WHAT YOU NEED TO DO:
Only the lines starting at the one with "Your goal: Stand" and ending at the one with "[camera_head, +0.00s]" should be copied, exactly and with both ends kept.

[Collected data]

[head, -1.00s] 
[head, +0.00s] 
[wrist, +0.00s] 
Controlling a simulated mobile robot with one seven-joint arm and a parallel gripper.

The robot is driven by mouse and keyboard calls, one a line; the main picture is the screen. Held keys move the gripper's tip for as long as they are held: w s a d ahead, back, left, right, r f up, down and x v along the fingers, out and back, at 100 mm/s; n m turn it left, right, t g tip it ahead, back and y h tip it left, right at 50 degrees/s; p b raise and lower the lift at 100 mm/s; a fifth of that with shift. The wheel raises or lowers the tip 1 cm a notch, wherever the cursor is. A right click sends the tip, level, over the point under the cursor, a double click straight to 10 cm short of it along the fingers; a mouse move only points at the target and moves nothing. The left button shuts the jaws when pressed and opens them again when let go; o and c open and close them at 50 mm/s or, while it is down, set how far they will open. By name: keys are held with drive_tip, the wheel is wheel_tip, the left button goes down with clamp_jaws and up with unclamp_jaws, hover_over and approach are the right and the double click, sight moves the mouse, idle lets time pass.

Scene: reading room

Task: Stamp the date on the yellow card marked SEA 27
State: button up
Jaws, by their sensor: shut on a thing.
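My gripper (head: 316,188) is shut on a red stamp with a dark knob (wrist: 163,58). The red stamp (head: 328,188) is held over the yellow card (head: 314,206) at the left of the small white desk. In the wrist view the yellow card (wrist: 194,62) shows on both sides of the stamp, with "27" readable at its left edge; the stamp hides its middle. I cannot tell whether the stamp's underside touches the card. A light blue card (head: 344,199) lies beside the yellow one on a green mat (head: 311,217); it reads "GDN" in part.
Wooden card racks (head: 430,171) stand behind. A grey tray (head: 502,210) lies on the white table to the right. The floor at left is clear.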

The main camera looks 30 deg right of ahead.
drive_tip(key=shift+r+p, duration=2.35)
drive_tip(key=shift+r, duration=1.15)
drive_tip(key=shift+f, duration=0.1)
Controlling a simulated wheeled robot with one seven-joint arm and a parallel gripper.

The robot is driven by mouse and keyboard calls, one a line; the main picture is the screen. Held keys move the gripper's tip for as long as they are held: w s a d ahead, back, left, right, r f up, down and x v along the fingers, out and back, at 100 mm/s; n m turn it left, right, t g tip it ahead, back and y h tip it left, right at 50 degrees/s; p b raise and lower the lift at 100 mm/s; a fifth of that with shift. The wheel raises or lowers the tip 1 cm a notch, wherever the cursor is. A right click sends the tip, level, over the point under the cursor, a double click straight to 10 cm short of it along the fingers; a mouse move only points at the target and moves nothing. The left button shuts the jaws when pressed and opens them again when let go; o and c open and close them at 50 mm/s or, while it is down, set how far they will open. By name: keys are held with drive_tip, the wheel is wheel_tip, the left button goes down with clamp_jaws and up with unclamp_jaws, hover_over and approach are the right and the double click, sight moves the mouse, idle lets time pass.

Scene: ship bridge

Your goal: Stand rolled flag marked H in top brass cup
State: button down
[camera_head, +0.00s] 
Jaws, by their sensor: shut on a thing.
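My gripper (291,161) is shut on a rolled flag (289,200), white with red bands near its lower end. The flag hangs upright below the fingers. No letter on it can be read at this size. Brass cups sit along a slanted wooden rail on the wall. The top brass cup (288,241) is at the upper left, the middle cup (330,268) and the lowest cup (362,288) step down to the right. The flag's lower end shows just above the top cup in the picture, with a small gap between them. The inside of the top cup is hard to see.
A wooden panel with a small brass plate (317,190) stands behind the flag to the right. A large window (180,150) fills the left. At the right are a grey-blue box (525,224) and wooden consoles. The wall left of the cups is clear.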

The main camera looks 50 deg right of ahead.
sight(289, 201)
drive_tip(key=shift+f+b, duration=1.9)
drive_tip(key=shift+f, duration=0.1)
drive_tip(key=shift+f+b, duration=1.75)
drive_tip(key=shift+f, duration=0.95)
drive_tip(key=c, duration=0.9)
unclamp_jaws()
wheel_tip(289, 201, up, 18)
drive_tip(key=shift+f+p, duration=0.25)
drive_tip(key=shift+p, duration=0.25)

OUTPUT:
Your goal: Stand rolled flag marked H in top brass cup
State: button down
[camera_head, +0.00s] 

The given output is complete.